Provide the data again in its entirety, exactly as given.

______________________________

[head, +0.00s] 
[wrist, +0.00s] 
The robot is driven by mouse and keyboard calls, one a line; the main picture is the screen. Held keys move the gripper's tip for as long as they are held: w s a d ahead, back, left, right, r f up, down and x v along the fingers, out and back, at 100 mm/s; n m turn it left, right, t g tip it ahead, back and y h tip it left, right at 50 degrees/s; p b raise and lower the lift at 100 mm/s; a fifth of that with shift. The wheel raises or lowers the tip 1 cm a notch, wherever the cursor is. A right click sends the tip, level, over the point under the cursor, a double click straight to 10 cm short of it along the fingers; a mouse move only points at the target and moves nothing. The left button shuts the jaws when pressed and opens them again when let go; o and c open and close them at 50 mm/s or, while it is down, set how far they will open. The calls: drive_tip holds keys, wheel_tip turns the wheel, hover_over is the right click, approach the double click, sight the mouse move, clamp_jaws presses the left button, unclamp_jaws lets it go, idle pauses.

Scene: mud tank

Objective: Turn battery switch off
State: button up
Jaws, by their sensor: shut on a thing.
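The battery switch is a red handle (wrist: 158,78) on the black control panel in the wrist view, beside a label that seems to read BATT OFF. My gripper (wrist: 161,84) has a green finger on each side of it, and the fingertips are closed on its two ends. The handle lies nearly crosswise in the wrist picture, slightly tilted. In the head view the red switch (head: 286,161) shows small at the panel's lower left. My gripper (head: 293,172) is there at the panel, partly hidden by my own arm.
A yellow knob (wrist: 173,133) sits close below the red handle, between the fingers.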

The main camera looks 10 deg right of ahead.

______________________________

◆ **RESULT**
[head, +0.00s] 
[wrist, +0.00s] 
The robot is driven by mouse and keyboard calls, one a line; the main picture is the screen. Held keys move the gripper's tip for as long as they are held: w s a d ahead, back, left, right, r f up, down and x v along the fingers, out and back, at 100 mm/s; n m turn it left, right, t g tip it ahead, back and y h tip it left, right at 50 degrees/s; p b raise and lower the lift at 100 mm/s; a fifth of that with shift. The wheel raises or lowers the tip 1 cm a notch, wherever the cursor is. A right click sends the tip, level, over the point under the cursor, a double click straight to 10 cm short of it along the fingers; a mouse move only points at the target and moves nothing. The left button shuts the jaws when pressed and opens them again when let go; o and c open and close them at 50 mm/s or, while it is down, set how far they will open. The calls: drive_tip holds keys, wheel_tip turns the wheel, hover_over is the right click, approach the double click, sight the mouse move, clamp_jaws presses the left button, unclamp_jaws lets it go, idle pauses.

Scene: mud tank

Objective: Turn battery switch off
State: button up
Jaws, by their sensor: shut on a thing.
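The battery switch is a red handle (wrist: 158,78) on the black control panel in the wrist view, beside a label that seems to read BATT OFF. My gripper (wrist: 161,84) has a green finger on each side of it, and the fingertips are closed on its two ends. The handle lies nearly crosswise in the wrist picture, slightly tilted. In the head view the red switch (head: 286,161) shows small at the panel's lower left. My gripper (head: 293,172) is there at the panel, partly hidden by my own arm.
A yellow knob (wrist: 173,133) sits close below the red handle, between the fingers.

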The main camera looks 10 deg right of ahead.

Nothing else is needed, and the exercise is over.